Gauri Lankesh murder: SC restores organised crime charges against accused man
The Karnataka High Court had quashed the charges saying that no prior chargesheet had been filed to prove that the accused man was part of a crime syndicate.
The Supreme Court on Thursday said set aside a High Court order quashing the Karnataka Control of Organised Crimes Act charges against one of the accused person in the murder case of journalist Gauri Lankesh, reported Live Law.
Lankesh, a journalist known for her strident views against Hindutva politics, was shot dead at her home in Bengaluru on September 5, 2017. At least 12 people have been arrested in the case.
Her killing had sparked protests around the country, and was seen by many as another in a spate of attacks that have targeted activists and writers critical of the right wing.
In April, the Karnataka High Court had dropped the organised crimes charges against the accused man, Mohan Nayak, on the grounds that no prior chargesheet had been filed under the law to prove that he was part of the crime syndicate allegedly involved in the murder.
Guari Lankesh’s sister Kavitha Lankesh had moved the Supreme Court challenging the High Court’s decision.
In her petition, Kavitha Lankesh had submitted that investigation in the case has shown Nayak was actively involved in “providing shelter to the killers prior to and after committing the offence and has participated in a series of conspiracies, abetting, planning, providing logistics”.

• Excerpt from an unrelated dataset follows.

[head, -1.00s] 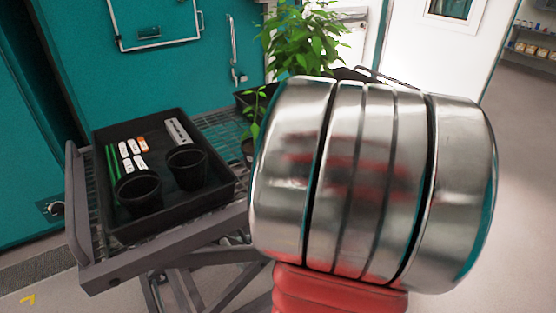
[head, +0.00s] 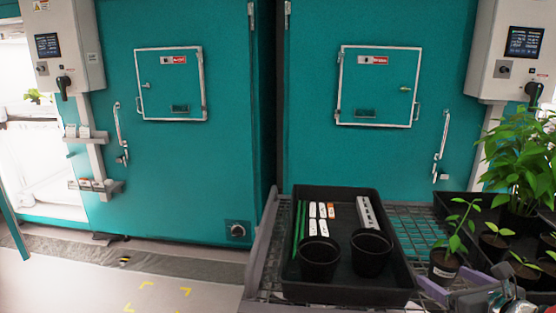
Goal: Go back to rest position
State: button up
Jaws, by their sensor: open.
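My gripper's fingers do not show clearly in the head view. A small silver and red piece, likely part of my arm, shows at the bottom right edge, in front of the cart. I cannot make out any jaws on it. It seems to hold nothing. No arm link covers the middle of the view.
A black tray (head: 296,274) on a mesh-topped cart (head: 413,220) holds two black pots (head: 319,262), labels and green stakes. Potted plants (head: 520,165) stand at right. Teal chamber doors (head: 215,170) stand behind. The floor (head: 80,280) at lower left is clear, with yellow marks.

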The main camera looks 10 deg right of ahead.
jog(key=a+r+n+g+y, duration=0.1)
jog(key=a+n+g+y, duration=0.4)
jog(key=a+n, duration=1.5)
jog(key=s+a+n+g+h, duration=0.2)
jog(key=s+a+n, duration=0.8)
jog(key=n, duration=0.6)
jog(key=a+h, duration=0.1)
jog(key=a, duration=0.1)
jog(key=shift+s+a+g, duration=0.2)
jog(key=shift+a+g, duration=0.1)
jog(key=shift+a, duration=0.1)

During the hearing in Supreme Court on September 21, senior advocate Husefa Ahmadi, appearing for Kavitha Lankesh, had argued that chargesheet in the case had categorically said that a syndicate was involved in the commission of the crime.
“Once the argument of a syndicate is established, the argument whether a particular person [Nayak] was not part of earlier crimes of the syndicate is irrelevant,” Ahmadi had argued.
Senior Advocate Basava Prabhu S Patil, appearing for Nayak, had contended that there was a distinction between “abettor” or “harbourer” and “a member of a crime syndicate” under the Karnataka Control of Organised Crimes Act.
“If a person is not a member of the syndicate, how can he be booked under organised crime?” he asked.
However, the Supreme Court had not agreed with Patil’s submission. The court had observed that the Karnataka High Court quashed the chargesheet without analysing it properly.
“This is incorrect and this is in excess of the jurisdiction [of the High Court],” the court observed.